Single-handedly uniting elements of metal, rock, and techno (among other things), these three guys play slow, brooding, repetitive music with few vocals and an emphasis on beats and guitars.

The only actual "singing" on the album is somebody with a British accent murmuring a few lines over and over (and over and over) again. The guitars on most of the songs groove and crunch right along, sliding smoothly over the top of a deep, rhythmic (and sometimes synthetic) bass line.

The more I listen to this, the more I become convinced that this is some with actual instruments rather than electronics, for the most part. One song, "Kak," is extremely tribal in style, with rumbling chants in some foreign language and high-range synth crashing.

I want to say that this sounds like Australian Aborigines chanting, but I've heard very little in the way of Aboriginal music, so I can't say for sure. Whatever the language, the tribal feel is definitely there.

On another track, "Where's Gala," they base the entire song structure on a sample of "It Had To Be You," turned inside out and upside down. "Torque" has a spooky synth edge to it, and the drunken vocals and lyrics conjure up the image of a person sitting alone in a dark room, on the verge of committing suicide.

However, "Monkies," the track right after, bounces back and forth between slow, heavy techno throbbin and scream-along heavy metal. The final song on the album, "Pipeline," is a nine-minute monster full of shimmery Twin Peaks-ish guitars, twanging bass, and the obligatory British-accented chanting.
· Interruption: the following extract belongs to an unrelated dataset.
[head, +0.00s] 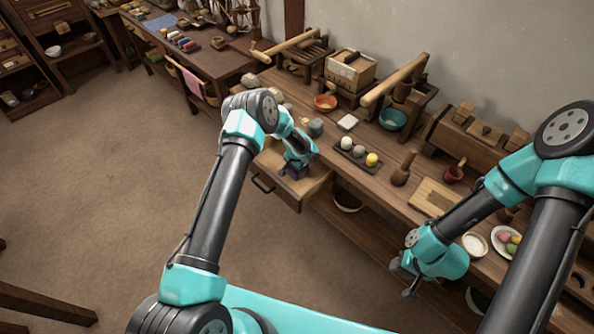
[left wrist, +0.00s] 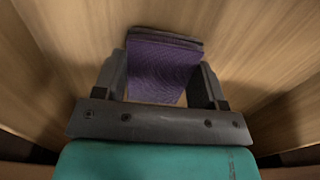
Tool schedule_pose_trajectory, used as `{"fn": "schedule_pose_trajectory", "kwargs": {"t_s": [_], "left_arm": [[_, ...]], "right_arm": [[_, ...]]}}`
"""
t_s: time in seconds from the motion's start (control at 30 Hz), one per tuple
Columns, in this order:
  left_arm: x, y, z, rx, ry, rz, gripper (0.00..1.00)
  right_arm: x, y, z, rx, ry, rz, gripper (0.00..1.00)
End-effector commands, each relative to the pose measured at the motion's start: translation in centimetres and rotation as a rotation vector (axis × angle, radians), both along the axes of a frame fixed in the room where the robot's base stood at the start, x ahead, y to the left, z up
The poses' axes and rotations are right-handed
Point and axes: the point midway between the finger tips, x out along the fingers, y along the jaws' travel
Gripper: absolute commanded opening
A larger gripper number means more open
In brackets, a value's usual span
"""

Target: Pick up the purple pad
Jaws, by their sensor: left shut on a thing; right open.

Some of the songs on here, like "Ground Zero," are extremely danceable, if in somewhat of a blues/rock/techno vein -- bluesy, echoey chords and computerized beats in one package. "Zero" also includes some interesting samples of George Bush and other media figures spliced together (Jane Jetson???).

The repetition on every track adds to the "dance-ness" of the music, and in some cases, pushes it closer to trance than anything else.

This is techno of some kind, maybe of a new kind all its own, "organic" or not. But whatever it is, it managed to get me (a fanatical enemy of techno in almost any shape or form) nodding and tapping along.